For projecting Offensive LA-RAPM an elastic net model proved best for maximizing out of sample prediction. For Defensive LA-RAPM a LASSO model was best. For Tracking Plus-Minus Offense, the following variables and coefficients were selected:

-5.45+.673*FG2M_100-.339*FG2A_100+.976*FG3M_100-.141*FG3A_100+.630*FTM_100-.163*FTM_100+1.799*ADJ_ORB_PCT+.162*AST_PTS_100-.479*TOV_100+1.1*DIST_OFF_TOP+.459*STL_100+.046*MPG

Those variables listed are defined as follows:

  • FG2M_100: 2 Point Field Goals Made per 100 possessions
  • FG2A_100: 2 Point Field Goals Attempted per 100 possessions
  • FG3M_100: 3Point Field Goals Made per 100 possessions
  • FG3A_100: 3Point Field Goals Attempted per 100 possessions
  • FTM_100: Free Throws Made per 100 possessions
  • FTA_100: Free Throws Attempted per 100 possessions
  • ADJ_ORB_PCT: Adjusted Offensive Rebounding Percent — the percentage of offensive rebounds per chance, excluding rebounds deferred to teammates
  • AST_PTS_100: Points assisted on per 100 possessions
  • TOV_100: Turnovers per 100 possessions
  • DIST_OFF_TOP: Distance (in miles) traveled on offense / time of possession on offense (hat tip to Krishna Narsu for suggesting this variable)
  • STL_100: Steals per 100 possessions
  • MPG: Minutes per game

In looking at the variables and their relative values it seems that the regression matches general basketball sense. Efficiency and volume (in scoring as well as passing) is highly prized. Adjusting for deferred rebounds to get a picture of a player’s rebounding prowess when actually trying helps better separate the best rebounders. Turnovers are bad. Off-ball movement (measured by proxy via the amount of distance traveled per time of possession) brings additional value. Steals create easy offense and serve as a positive athleticism proxy.
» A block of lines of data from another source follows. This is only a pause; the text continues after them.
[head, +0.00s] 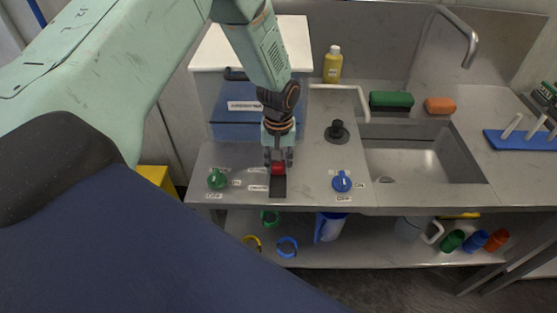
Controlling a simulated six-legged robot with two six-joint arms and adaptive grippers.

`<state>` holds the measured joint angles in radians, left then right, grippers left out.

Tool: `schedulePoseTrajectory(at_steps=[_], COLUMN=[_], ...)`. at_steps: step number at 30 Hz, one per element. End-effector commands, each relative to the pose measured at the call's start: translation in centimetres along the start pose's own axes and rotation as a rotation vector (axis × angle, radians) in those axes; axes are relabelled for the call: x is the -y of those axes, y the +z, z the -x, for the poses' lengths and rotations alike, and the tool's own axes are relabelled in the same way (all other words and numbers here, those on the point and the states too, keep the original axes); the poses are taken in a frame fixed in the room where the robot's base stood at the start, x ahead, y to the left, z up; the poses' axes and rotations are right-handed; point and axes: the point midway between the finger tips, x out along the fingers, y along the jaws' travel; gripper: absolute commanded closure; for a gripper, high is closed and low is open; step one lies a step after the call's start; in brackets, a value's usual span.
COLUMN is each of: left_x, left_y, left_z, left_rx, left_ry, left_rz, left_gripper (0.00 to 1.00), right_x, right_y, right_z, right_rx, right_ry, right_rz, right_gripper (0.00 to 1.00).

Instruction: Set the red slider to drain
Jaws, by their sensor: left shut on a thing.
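The red slider (278,169) sits at the far end of a black slot (278,187) on the grey counter. Small white labels stand to the left of the slot; I cannot read them. My left gripper (278,160) points down from above and is shut on the red slider. The fingers hide part of it. My right gripper is not in view.
A green knob (217,179) is left of the slot and a blue knob (342,181) right of it. A black knob (337,130) stands further back. A blue box (228,118) is behind the arm. The sink (415,160) lies to the right.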

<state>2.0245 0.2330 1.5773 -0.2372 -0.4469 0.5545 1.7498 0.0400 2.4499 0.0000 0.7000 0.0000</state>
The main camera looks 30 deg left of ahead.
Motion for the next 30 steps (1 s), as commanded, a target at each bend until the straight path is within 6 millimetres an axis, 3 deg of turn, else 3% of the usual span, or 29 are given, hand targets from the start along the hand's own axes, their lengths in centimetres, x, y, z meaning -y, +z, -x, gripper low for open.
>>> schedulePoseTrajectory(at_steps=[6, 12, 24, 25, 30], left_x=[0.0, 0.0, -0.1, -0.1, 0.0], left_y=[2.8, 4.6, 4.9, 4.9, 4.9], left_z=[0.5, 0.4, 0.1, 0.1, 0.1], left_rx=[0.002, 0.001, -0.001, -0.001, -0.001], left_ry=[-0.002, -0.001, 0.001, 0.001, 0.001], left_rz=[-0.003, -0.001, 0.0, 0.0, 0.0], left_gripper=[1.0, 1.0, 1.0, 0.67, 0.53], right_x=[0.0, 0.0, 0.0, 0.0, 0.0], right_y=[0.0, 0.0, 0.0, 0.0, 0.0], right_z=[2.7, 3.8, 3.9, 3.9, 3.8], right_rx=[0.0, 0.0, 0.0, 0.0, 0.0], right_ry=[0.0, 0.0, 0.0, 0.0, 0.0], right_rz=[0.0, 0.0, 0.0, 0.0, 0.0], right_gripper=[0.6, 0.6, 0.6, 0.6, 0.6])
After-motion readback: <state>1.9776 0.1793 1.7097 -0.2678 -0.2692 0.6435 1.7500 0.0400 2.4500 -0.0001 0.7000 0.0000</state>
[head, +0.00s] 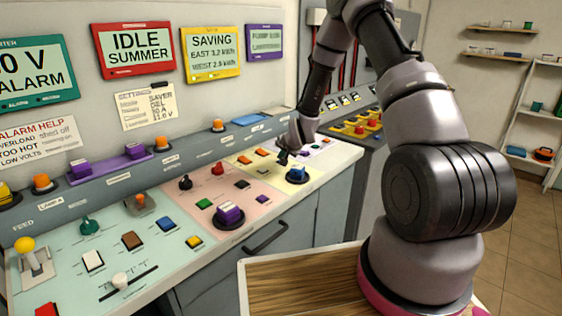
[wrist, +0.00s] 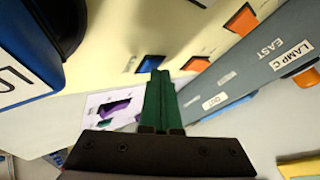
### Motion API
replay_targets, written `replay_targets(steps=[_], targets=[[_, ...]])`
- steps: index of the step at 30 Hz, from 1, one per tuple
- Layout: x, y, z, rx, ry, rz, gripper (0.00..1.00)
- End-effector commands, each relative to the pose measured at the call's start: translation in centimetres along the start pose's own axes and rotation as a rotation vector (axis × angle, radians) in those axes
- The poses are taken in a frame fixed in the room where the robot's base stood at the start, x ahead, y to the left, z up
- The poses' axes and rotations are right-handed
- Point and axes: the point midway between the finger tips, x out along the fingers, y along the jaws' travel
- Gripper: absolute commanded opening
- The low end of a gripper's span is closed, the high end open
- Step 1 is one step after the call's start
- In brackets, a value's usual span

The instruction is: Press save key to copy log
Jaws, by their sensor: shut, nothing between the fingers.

On the defensive side of the ball the on the resampling results was lower (.50 for offense v. .39 for defense), while the root mean squared error (RMSE) was actually very slightly smaller for predicting Defensive Luck-Adjusted RAPM (1.38 for offense v. 1.37 for defense). The variables and coefficients selected are:

-1.70+.048*MPG-.17*FG2M_100-.104*FG3A_100-.046*FTA_100-.034*TOV_100+.294*DREB_CONTEST_PCT+0.181*DRB_100+0.737*STL_100+.689*LT6_2PTS_SVD_100+.561*GT6_2PTS_SVD_100+.607*DFG3_PTS_SVD_100+.101*OFD_100

The variables not already defined above are as follows:

  • DREB_CONTEST_PCT: The percentage of defensive rebounds a player collects that are actually contested
  • DRB_100: Defensive rebounds per 100 possessions
  • LT6_2PTS_SVD_100: Points Saved per 100 possessions within 6 feet of the basket (calculated using the tracking data)
  • GT6_2PTS_SVD_100: Points Saved per 100 possessions outside 6 feet, but still on 2 point shot attempts (calculated using the tracking data)
  • DFG3_PTS_SVD_100: Points Saved per 100 possessions on 3 point shot attempts (calculated using the tracking data)
  • OFD_100: Offensive fouls drawn per 100 possessions

We can see from these coefficients that offensive load (proxied by made 2 point shots, attempted 3 point shots, free throw attempts) generally carries with it a negative effect on defense, all else equal. In addition, shot defense seems to matter a great deal, as points saved from each area of the court mattered (though to slightly varying degrees). Steals and offensive fouls drawn pair to provide significant predictive value, which mirrors the work of others. Interestingly, when shot defense is accounted for, blocks are no longer needed to predict defensive impact. Finally, MPG remaining a predictor of defensive impact, even when controlling for these other variables, shows that coaches are able to provide us additional valuable information about which players are best at defense.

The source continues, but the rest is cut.